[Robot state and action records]
==============================

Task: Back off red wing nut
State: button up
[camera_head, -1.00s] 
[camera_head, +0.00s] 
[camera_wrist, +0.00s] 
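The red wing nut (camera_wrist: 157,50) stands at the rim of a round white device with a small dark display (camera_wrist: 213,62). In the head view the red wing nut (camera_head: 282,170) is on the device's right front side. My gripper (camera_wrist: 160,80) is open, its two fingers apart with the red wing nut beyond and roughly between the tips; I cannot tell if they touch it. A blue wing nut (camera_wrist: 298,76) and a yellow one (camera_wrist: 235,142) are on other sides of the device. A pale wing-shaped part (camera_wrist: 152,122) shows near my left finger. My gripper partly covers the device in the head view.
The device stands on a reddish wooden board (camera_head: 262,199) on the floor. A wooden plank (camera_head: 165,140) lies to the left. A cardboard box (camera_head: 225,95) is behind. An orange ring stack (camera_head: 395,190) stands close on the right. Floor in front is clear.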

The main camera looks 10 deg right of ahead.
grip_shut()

==============================

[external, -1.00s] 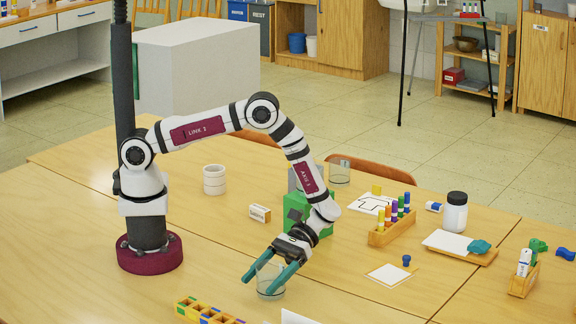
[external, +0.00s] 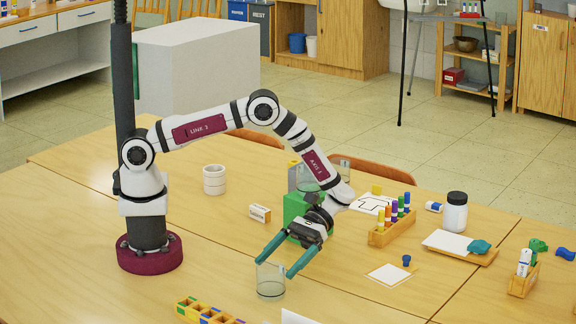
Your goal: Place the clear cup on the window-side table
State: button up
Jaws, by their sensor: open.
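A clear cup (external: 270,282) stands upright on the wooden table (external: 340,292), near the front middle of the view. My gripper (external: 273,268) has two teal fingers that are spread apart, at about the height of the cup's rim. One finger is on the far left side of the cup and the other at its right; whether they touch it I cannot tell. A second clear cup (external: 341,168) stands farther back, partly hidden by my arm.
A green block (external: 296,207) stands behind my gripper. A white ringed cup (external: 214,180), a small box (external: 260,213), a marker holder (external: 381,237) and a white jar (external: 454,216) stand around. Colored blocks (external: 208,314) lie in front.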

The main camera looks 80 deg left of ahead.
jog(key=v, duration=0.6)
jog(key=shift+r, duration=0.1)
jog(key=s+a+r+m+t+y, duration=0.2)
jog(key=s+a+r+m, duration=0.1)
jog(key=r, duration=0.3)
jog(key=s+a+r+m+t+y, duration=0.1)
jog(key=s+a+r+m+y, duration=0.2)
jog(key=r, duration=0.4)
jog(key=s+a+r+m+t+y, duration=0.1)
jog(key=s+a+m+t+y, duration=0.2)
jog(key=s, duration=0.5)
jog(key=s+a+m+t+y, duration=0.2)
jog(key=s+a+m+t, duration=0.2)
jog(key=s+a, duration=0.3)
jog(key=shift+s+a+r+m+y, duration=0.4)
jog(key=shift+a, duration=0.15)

==============================

**What the task asks**
Everything from the line with "Task: Back off red wing nut" through the line with "[camera_head, +0.00s]" is to be output exactly; leave out all other lines.

**Output below**
Task: Back off red wing nut
State: button up
[camera_head, -1.00s] 
[camera_head, +0.00s] 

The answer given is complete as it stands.